Şehadetinin 50. Yılında Seyyid Kutub'u Anarken
29 Ağustos 2016, çağımızın büyük bir fikir ve mücadele önderi olan Seyyid Kutub'un şehadetinin ellinci yıl dönümüydü. Bu münasebetle ondan söz eden muhtelif yazılar yazıldı. Çeşitli sosyal etkinlikler düzenlendi. Onun hayatı ve mücadelesi yeniden değişik yönleriyle gündeme getirildi. Biz de bu vesileyle bu ayki yazımızda ondan söz etmek, hayatı ve mücadelesiyle ilgili bazı tespitlerimizi değerli okuyucularımızın ilgisine sunmak istiyoruz.
Hayatından Bazı Notlar
1906'da Mısır'ın Asyut kasabasında doğan Seyyid Kutub aslen bugün Suudi Arabistan olarak bilinen ancak tarihte Arabistan olarak tanımlanan beldedendir. Dedesi Şeyh Vakur, Arabistan'dan Mısır'a göç etmiş ve burada çiftçilik yapmıştı. Dedesi ilim, takva ve güzel ahlakıyla ünlüydü. Anne ve babası da çok dindar ve takva sahibi insanlardı. Annesine ithaf ettiği "Kur'an-ı Kerim'de Edebi Tasvir" adlı eserinde, onun dinine ne kadar bağlı olduğundan söz eder.

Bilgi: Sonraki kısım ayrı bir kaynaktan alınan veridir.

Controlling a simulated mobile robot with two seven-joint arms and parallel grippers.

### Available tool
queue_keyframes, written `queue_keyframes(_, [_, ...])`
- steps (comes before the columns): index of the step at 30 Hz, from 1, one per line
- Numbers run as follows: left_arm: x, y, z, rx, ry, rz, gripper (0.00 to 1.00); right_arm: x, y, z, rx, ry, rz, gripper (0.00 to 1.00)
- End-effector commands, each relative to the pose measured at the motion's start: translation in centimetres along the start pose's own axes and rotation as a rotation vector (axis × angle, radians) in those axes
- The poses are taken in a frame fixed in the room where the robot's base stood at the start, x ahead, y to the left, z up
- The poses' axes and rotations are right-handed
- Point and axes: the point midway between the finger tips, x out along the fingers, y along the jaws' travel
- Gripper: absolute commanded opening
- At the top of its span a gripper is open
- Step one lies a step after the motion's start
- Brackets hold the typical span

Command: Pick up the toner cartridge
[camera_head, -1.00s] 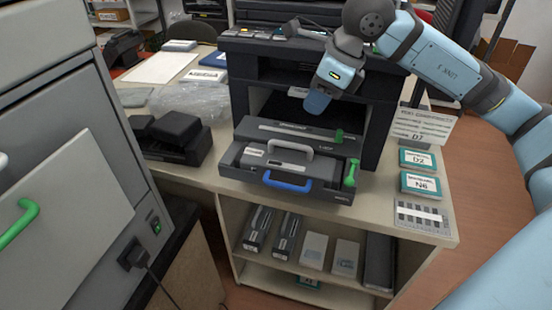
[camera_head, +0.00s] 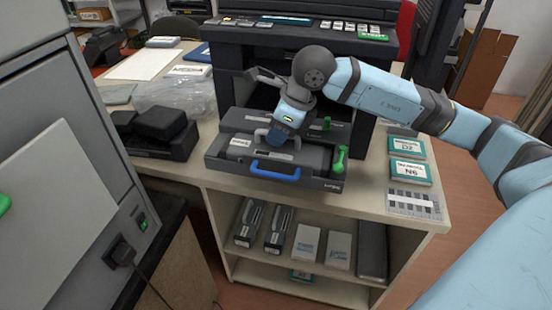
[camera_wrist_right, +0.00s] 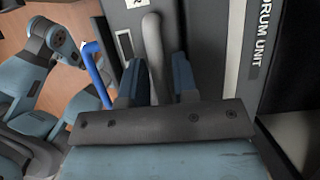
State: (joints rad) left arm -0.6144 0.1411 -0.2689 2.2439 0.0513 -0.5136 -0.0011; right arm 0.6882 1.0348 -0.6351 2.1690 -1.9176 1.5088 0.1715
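The toner cartridge (camera_head: 308,158) is a dark, wide block with a light label and a grey loop handle, lying in the pulled-out tray (camera_head: 222,167) of the black printer. A blue handle (camera_head: 275,170) is on the tray's front. My right gripper (camera_head: 274,137) points down at the cartridge's handle and hides part of it. In the right wrist view, the grey handle (camera_wrist_right: 153,45) lies between the two blue fingers (camera_wrist_right: 158,85). The fingers look open around it; contact cannot be told. My left gripper is not in view.
The printer (camera_head: 365,75) stands behind the tray. A green lever (camera_head: 340,160) is at the tray's right. Teal-labelled boxes (camera_head: 408,172) lie on the desk at right, a black device (camera_head: 155,130) at left. Boxes stand on the shelf below. A grey cabinet (camera_head: 70,150) fills the left.

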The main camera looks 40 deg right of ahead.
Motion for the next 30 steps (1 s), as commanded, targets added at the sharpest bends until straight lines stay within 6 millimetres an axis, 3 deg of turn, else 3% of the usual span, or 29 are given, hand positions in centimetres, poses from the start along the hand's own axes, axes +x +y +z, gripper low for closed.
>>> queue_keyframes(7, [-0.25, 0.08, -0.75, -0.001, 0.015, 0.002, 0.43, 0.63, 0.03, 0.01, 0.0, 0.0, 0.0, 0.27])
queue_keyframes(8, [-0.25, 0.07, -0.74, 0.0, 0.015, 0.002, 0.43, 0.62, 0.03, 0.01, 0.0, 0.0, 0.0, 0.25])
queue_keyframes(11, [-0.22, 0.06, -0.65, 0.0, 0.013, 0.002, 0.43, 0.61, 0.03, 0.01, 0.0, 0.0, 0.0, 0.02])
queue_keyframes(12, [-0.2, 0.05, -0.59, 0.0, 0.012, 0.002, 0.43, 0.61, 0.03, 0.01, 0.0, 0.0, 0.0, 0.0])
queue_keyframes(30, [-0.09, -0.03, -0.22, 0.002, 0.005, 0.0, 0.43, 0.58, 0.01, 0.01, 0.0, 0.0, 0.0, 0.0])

Annesinin yoğun istek ve teşvikiyle küçük yaşlarda Kur'an'ı ezberledi. Babası İbrahim Kutub'a ithaf ettiği "Kur'an'da Kıyamet Sahneleri" adlı eserinde şöyle der: "Babamın en çok dikkat ettiği şey, bizim ruhumuza ahiret duygusunu yerleştirmekti."
İlk eğitimini aile içinde aldıktan sonra, el-Ezher Üniversitesi'nde orta ve lise tahsilini yaptı. Daha sonra Daru'l-Ulum Fakültesi'ni bitirdi. 1933'te aynı fakültede edebiyat dalında öğretim görevlisi olarak çalışmaya başladı. O dönemde "Yeni Fikir" adlı bir dergi çıkardı. 1941'de sosyoloji doktorası yapmak üzere Maarif Bakanlığı tarafından ABD'ye gönderildi. Aynı dönemlerde Müslüman Kardeşler'le ilişkiye girdi. 1945'te Amerika'dan döndükten bir süre sonra da bu cemaate katıldı.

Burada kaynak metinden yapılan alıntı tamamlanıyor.